Obamacare, also known as the Affordable Care Act, has never been embraced, or even accepted, by the American people. Indeed Obama spent the majority of his first two years in office – years in which he was backed by a Democrat majority in the House and Senate – pushing the program, with the methods fueling the first scandal of Obama’s presidential career, the email@example.com scandal.
After it passed, the program grew less and less popular. Dozens of lawsuits – at least one of which will probably get to the Supreme Court – sought to modify the law on religious grounds. Multiple companies have cited its provisions as the reason for cutting jobs and hours, and the implementation of the employer mandate has even been delayed because of the strain it would place on small businesses. Insurance premiums have already risen for individuals, and studies have shown that young people would be financially better off paying the fines for having no coverage than purchasing coverage.
Even Union leaders have spoken against the law, saying it would “destroy the foundation of the 40 hour work week that is the backbone of the American middle class.” Meanwhile, its backers, like Harry Reid, have said that it would necessarily lead to the creation of a Canada, UK or France-style single payer system, an idea the American people opposes even more strongly.

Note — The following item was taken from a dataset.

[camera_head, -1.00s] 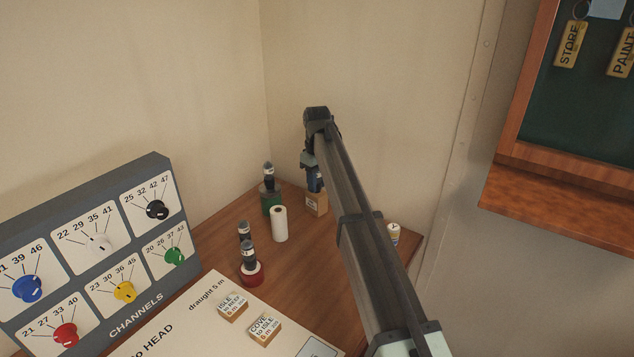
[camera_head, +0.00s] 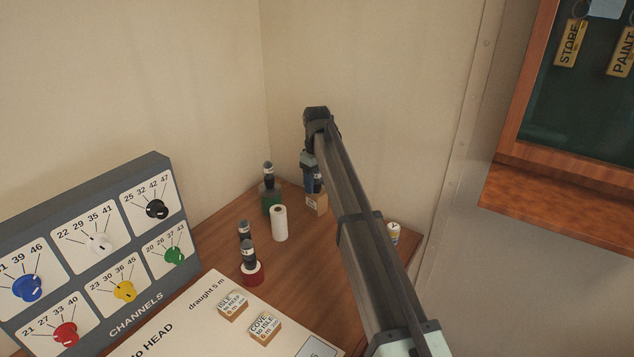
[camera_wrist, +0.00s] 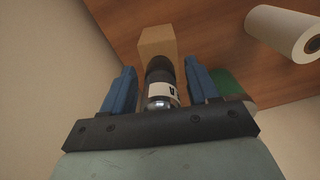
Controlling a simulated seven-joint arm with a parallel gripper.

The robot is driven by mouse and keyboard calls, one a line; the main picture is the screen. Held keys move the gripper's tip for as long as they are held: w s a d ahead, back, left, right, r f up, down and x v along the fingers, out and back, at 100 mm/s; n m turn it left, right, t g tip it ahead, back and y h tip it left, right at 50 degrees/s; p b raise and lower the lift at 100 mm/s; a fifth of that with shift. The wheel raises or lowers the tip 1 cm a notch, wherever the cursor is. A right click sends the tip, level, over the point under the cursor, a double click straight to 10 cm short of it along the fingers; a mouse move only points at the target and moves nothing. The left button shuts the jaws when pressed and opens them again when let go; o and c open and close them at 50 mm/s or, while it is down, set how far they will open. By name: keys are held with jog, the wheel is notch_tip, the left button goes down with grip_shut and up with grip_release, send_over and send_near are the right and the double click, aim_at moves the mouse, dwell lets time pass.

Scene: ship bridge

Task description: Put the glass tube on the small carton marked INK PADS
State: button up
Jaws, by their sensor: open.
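A dark tube with a white band and a shiny, glassy near end (camera_wrist: 161,88) is between the two blue fingers of my gripper (camera_wrist: 160,68) in the wrist view. The fingers are open, with a narrow gap on each side of it. It appears to stand on a small brown carton (camera_wrist: 157,42). In the head view the carton (camera_head: 317,205) is at the back of the desk and my gripper (camera_head: 311,189) is just above it. The tube (camera_head: 319,183) is partly hidden there by my fingers. The carton's marking is too small to read.
A white roll (camera_head: 280,223) and a green item (camera_head: 271,206) with a dark tube on it stand left of the carton. Nearer are a red roll (camera_head: 252,275) and more dark tubes (camera_head: 244,232). A small jar (camera_head: 393,233) is at the right. Walls close the corner behind.

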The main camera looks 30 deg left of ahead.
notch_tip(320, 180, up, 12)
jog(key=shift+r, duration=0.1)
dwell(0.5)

The government’s response to this opposition and skepticism, however, has not been to reconsider, modify or eliminate the program. Instead, the writers of Obamacare included Section 4002. Section 4002, according to Kent Masterson Brown, creates a fund used for promoting Obamacare. Between 2010 and 2015, the money appropriated increases from $500 million to $2 billion per year.
The “Prevention and Public Health Fund” will “Provide for expanded and sustained national investment in prevention and public health programs to improve health and help restrain the rate of growth in private and public sector health care costs.” It almost admits in this wording that its purpose is to promote the program, though it doesn’t reveal the extent to which this is the case.
According to Brown, this funding has gone to symposiums for journalists, and it’s also gone to media companies like the Washington Post, NBC, Reuters and CBS. In addition, it’s gone to putting promotions of Obamacare on Modern Family, Grey’s Anatomy and other primetime TV shows. It’s also helped to fund non-profit organizations committed to promoting Obamacare.
More traditional uses of promotional funds have also been paid for. $8 million, for instance, has gone to a public relations contract to help increase public support of the program, or in other words, “to convince skeptical – or simply confused – Americans that the ACA is good for them and convince them to enroll in a plan.”
Using taxpayer money to convince citizens to support a partisan agenda is unconscionable and a very dangerous policy. Creating a government program with such funds built into its very structure is insane. Government is meant to represent the people, not lead them at an expense of $2 billion per year.